Task prompt -> Locate the lines where "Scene" occurs and copy them as they stand.

— begin Supplied material —

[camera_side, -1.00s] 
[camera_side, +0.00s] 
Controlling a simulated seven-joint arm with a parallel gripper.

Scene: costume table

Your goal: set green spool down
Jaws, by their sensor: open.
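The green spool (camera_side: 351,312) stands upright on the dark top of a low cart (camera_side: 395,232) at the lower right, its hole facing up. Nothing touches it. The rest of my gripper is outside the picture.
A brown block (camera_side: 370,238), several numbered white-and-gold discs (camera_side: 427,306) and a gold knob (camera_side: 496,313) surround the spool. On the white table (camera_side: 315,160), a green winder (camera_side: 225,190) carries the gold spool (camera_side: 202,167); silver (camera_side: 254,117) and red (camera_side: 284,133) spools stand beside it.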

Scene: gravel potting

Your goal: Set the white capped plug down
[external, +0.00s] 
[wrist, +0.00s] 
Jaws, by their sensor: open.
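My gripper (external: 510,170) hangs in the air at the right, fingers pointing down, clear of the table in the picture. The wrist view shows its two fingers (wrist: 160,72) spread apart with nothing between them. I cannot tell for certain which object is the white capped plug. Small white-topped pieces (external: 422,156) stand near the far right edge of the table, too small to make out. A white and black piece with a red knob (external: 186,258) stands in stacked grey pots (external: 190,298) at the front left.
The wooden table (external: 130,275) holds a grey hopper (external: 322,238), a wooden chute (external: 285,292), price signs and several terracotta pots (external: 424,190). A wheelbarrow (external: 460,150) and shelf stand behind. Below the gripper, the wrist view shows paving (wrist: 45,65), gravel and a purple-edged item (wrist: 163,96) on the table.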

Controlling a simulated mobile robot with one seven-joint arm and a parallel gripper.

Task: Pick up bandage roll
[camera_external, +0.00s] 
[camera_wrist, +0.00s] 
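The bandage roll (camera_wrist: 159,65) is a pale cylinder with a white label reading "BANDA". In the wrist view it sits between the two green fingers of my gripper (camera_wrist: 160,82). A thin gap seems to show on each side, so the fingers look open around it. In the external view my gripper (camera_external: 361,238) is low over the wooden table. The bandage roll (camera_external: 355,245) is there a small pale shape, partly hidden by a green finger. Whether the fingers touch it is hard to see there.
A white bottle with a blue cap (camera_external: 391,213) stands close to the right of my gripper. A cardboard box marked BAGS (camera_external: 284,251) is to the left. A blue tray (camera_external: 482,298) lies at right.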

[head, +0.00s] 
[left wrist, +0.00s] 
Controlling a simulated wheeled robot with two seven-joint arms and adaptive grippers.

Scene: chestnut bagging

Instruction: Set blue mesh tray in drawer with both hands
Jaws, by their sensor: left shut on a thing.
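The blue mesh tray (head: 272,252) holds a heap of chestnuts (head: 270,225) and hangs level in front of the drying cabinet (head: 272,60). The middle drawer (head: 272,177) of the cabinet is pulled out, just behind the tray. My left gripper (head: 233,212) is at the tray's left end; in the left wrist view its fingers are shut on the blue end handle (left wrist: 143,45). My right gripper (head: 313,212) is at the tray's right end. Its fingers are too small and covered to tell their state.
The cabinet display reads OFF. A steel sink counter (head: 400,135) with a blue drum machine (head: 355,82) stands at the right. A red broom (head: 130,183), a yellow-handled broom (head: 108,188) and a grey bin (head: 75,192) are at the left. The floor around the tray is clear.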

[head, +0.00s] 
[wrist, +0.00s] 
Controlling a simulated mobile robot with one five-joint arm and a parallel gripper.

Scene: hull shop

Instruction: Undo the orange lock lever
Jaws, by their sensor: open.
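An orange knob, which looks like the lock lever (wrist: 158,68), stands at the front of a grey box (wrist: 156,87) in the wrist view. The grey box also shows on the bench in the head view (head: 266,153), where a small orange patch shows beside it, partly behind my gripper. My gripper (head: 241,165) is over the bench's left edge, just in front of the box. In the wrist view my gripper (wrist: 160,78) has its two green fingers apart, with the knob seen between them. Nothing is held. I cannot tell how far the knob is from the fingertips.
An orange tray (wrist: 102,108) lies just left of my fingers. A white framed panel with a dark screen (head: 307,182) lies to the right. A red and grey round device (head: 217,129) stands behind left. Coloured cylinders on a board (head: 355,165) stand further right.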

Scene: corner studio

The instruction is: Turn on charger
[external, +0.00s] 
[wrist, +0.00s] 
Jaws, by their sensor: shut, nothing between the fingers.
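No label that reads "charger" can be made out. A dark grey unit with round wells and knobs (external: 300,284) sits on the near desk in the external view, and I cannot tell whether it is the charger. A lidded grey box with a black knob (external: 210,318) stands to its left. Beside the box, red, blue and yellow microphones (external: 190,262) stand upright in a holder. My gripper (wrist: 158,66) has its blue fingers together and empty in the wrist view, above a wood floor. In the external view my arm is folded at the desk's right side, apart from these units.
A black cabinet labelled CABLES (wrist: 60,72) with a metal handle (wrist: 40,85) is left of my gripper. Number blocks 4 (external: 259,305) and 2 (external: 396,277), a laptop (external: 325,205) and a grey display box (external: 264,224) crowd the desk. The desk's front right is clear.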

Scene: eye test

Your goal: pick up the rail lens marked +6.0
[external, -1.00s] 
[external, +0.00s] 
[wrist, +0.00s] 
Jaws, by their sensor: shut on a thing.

— end Supplied material —

Full answer ->
Scene: costume table
Scene: gravel potting
Scene: chestnut bagging
Scene: hull shop
Scene: corner studio
Scene: eye test

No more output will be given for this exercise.